The TBMs, which will open up to 21 kilometers of underground track in London within the Crossrail programme, involving Ferrovial Agroman, were put into motion yesterday in a ceremony that was attended by the Secretary of State for Transport, Justine Greening and the Mayor of London, Boris Johnson.
The two enormous machines, each 150 meters long and 1,000 tonnes, have started their way from Royal Oak Portal, west London, to reach Farringdon Station in the east, passing through Bond Street and Tottenhan Court Road. Nearly 40 years after the proposal to create this new railway line, the start of the excavations is a milestone in the implementation of this major transport infrastructure project.
The British transport minister, Justine Greening, said: “The Crossrail project will make a big impact on the lives of generations of Londoners, by reducing journey times and improving connectivity, supporting the economy and creating jobs. It’s very exciting that we have reached this milestone in this display of first-class engineering”.
When the new stations are opened in 2018, these will increase the capacity of the rail network in London by 10%, thus supporting the regeneration of the capital and the southeast of England.
The construction site of the new London commuter train, the construction of which Ferrovial Agroman was involved in, was visited last February by Mariano Rajoy, David Cameron, and the chief executives of Ferrovial.

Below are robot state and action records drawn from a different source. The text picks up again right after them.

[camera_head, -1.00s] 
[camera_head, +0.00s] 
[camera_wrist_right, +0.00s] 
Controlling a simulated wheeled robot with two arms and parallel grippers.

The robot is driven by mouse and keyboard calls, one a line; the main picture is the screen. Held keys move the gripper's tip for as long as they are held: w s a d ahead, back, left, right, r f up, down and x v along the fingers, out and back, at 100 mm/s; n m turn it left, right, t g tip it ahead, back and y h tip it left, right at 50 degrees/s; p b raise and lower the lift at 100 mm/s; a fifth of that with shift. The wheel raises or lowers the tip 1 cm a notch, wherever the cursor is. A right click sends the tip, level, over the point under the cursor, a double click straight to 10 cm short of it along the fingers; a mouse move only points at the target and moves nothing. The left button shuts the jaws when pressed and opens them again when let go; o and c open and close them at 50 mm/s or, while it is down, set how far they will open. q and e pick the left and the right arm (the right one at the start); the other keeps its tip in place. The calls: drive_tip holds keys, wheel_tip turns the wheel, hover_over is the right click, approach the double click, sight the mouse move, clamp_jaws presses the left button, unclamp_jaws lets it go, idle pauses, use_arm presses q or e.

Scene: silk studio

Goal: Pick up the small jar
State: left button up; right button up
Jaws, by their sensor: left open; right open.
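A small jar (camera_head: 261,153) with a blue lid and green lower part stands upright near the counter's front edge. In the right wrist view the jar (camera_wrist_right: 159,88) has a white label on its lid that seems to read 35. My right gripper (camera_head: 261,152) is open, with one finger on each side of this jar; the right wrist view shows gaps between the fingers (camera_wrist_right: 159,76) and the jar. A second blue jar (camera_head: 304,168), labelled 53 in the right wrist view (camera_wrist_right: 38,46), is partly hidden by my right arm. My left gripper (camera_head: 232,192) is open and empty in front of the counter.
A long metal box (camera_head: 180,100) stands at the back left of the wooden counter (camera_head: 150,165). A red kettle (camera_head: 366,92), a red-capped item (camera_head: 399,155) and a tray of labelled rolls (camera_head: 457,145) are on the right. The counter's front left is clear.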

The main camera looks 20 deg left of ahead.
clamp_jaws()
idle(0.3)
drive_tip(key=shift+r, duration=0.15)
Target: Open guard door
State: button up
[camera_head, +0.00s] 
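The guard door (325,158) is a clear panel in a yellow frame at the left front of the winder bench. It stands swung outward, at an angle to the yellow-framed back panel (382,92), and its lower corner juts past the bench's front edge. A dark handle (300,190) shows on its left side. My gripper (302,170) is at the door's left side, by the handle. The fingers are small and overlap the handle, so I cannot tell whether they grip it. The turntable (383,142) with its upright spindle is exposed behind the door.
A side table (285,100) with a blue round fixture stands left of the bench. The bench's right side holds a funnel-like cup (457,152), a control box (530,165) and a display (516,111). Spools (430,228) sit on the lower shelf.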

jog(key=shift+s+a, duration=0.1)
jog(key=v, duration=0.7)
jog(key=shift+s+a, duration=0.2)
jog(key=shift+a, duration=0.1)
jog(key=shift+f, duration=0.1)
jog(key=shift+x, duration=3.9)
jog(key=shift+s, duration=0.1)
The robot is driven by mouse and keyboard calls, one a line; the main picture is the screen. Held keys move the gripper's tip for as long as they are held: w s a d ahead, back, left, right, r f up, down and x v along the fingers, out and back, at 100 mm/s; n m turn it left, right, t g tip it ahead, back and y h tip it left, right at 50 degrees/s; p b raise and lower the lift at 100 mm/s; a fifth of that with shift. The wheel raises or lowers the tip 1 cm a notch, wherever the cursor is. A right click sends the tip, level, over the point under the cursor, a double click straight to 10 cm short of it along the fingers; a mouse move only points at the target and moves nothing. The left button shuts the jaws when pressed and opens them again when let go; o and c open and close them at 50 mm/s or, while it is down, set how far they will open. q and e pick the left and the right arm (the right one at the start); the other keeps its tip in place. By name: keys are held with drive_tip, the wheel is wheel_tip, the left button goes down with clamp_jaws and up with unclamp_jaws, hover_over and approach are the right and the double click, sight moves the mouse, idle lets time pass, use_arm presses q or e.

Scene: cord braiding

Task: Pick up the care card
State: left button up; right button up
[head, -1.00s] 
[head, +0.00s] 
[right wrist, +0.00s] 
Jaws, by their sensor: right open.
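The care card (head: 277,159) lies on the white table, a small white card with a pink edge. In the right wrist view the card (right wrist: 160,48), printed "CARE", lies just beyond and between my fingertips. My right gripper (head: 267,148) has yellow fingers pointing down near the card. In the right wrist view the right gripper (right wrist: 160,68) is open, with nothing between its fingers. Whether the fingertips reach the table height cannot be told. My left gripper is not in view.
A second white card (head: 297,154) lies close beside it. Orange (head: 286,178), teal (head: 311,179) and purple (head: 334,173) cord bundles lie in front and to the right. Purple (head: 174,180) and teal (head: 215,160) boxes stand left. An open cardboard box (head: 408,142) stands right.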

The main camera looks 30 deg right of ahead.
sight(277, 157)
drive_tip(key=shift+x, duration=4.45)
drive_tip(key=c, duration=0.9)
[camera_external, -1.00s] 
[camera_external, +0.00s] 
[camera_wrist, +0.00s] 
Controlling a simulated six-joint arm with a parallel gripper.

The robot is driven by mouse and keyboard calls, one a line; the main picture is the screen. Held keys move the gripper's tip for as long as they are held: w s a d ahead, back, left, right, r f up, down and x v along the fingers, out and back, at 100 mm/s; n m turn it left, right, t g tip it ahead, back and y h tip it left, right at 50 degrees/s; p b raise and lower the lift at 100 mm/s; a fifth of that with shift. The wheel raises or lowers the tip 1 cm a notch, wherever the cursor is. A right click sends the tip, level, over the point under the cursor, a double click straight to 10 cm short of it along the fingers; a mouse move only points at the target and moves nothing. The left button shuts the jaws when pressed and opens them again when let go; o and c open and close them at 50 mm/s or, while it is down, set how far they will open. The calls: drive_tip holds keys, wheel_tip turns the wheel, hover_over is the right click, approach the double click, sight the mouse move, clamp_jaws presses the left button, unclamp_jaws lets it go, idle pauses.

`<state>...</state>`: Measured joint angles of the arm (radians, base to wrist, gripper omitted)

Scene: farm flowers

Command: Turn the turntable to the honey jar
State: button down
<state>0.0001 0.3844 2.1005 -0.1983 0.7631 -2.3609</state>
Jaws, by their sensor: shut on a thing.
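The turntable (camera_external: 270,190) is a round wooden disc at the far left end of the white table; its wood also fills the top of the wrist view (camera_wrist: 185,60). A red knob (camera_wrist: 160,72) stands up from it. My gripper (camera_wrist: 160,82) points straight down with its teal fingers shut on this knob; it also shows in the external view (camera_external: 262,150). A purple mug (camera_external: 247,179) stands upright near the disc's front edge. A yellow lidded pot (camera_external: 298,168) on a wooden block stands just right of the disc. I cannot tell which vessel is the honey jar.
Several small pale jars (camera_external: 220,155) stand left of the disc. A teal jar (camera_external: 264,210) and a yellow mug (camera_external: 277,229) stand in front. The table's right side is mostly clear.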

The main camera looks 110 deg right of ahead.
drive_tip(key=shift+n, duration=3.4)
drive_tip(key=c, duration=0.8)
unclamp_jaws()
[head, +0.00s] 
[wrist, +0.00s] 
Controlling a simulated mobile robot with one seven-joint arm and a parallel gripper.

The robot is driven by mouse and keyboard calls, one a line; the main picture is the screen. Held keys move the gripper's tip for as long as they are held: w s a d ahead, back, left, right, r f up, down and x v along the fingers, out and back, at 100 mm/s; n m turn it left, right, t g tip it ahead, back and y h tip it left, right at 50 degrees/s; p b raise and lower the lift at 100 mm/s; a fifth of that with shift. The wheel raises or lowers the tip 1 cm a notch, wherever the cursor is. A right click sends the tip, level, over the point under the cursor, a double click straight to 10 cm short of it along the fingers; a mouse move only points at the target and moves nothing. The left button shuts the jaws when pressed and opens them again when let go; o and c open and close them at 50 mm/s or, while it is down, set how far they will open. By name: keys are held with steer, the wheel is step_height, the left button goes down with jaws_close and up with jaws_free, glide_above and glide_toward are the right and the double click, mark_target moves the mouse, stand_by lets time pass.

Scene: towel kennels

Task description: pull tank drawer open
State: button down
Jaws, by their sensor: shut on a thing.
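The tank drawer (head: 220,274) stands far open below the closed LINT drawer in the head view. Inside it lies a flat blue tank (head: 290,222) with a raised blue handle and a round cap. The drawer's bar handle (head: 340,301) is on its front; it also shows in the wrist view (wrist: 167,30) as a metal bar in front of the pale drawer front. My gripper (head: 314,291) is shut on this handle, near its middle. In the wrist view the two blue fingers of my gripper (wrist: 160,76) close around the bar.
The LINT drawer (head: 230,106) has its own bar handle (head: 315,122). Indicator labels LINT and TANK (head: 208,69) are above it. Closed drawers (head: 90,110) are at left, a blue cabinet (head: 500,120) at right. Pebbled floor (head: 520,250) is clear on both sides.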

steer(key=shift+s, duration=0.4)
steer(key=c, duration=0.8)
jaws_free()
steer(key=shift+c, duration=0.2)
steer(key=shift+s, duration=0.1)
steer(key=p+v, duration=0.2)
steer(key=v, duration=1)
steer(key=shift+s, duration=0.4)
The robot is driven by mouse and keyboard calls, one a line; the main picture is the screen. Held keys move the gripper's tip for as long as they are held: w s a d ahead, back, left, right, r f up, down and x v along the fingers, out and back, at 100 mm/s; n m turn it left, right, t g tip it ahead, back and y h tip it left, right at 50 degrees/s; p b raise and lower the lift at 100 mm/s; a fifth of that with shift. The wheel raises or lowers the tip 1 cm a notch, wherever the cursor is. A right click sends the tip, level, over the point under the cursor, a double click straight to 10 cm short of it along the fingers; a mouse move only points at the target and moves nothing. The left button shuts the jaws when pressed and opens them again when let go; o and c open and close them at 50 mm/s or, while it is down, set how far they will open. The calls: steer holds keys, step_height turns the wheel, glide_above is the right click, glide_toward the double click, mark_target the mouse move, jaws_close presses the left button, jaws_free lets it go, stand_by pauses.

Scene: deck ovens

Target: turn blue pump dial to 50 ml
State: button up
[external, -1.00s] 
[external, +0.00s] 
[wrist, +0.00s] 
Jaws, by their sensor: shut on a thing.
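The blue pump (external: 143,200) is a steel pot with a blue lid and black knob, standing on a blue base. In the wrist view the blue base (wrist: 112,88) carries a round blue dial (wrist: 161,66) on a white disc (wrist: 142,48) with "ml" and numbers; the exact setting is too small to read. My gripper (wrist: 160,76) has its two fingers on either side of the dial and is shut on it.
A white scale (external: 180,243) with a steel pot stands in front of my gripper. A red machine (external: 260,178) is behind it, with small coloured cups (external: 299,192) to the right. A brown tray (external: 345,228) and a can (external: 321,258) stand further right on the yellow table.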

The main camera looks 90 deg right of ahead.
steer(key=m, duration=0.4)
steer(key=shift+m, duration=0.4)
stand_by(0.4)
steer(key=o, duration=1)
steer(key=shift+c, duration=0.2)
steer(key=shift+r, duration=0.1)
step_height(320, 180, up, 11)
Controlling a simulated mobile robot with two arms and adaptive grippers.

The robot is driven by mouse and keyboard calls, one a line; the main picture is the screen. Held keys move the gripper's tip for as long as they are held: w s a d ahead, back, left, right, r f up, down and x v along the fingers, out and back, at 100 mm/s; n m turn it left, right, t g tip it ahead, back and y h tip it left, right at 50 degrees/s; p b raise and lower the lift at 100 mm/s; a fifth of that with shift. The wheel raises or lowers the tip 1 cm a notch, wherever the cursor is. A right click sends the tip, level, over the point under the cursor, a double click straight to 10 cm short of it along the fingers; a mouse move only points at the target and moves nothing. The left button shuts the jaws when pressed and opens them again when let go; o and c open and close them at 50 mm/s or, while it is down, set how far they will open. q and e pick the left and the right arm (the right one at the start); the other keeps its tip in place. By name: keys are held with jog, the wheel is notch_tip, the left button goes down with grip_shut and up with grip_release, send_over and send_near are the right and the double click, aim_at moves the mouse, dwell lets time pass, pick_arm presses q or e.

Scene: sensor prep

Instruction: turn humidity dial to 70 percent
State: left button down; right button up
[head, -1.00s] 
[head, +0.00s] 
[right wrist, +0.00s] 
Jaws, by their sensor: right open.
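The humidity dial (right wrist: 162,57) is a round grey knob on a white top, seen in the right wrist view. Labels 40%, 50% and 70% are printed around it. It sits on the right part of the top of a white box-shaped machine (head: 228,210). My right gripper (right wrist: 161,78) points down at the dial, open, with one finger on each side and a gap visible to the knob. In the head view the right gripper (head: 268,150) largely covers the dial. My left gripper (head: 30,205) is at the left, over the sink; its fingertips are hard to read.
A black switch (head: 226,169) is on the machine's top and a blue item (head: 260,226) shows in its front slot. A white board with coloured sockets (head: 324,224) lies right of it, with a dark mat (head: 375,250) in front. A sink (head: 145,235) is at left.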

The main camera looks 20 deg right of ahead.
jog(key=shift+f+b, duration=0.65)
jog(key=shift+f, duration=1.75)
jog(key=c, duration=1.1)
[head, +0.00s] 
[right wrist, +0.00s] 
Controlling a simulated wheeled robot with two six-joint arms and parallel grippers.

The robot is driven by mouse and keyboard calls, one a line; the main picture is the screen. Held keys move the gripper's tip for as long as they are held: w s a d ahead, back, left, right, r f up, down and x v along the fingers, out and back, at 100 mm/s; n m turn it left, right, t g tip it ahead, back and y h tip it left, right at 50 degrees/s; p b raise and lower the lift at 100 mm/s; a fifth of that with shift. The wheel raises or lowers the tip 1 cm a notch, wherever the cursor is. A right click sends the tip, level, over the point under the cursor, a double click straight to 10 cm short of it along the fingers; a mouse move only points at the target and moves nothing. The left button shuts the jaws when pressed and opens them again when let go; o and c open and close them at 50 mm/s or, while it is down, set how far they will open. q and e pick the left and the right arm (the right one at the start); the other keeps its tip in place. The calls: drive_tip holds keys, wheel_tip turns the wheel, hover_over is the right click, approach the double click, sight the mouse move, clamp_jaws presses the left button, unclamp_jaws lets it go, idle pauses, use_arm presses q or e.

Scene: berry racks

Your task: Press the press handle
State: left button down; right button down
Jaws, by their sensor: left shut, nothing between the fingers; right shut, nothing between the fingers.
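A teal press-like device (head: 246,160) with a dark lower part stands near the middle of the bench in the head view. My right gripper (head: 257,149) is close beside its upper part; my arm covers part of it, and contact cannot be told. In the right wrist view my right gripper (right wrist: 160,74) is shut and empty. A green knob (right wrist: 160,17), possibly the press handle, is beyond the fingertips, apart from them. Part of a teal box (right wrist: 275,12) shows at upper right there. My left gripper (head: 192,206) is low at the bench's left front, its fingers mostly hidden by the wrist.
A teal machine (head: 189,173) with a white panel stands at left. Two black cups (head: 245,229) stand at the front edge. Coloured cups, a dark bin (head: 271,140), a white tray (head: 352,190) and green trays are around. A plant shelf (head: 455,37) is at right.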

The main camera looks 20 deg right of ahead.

Within the Crossrail programme, Ferrovial Agroman has been awarded three contracts: The first includes the construction of two tunnels 6.2-kilometers in length that run between Royal Oak and Farringdon,. The second relates to the construction of the entrances, vestibules and platforms of the stations of Bond Street and Tottenham Court Road. Finally, the construction contract for the Farringdon tube station in London was awarded last November. All of them, put the Ferrovial Agroman’s backlog in the United Kingdom at over 1 billion euros.
The biggest infrastructure project in Europe
Crossrail will cross London from east to west linking Heathrow Airport, the city centre, the City and Canary Wharf. This project involves building eight new stations, improving twenty-eight existing ones and linking 21 kilometers of underground track to the 90 already built. It is anticipated that the complete line will be operational in 2018.
Crossrail is one of the largest infrastructure projects currently underway in Europe, with a budget of 18.285 billion euros.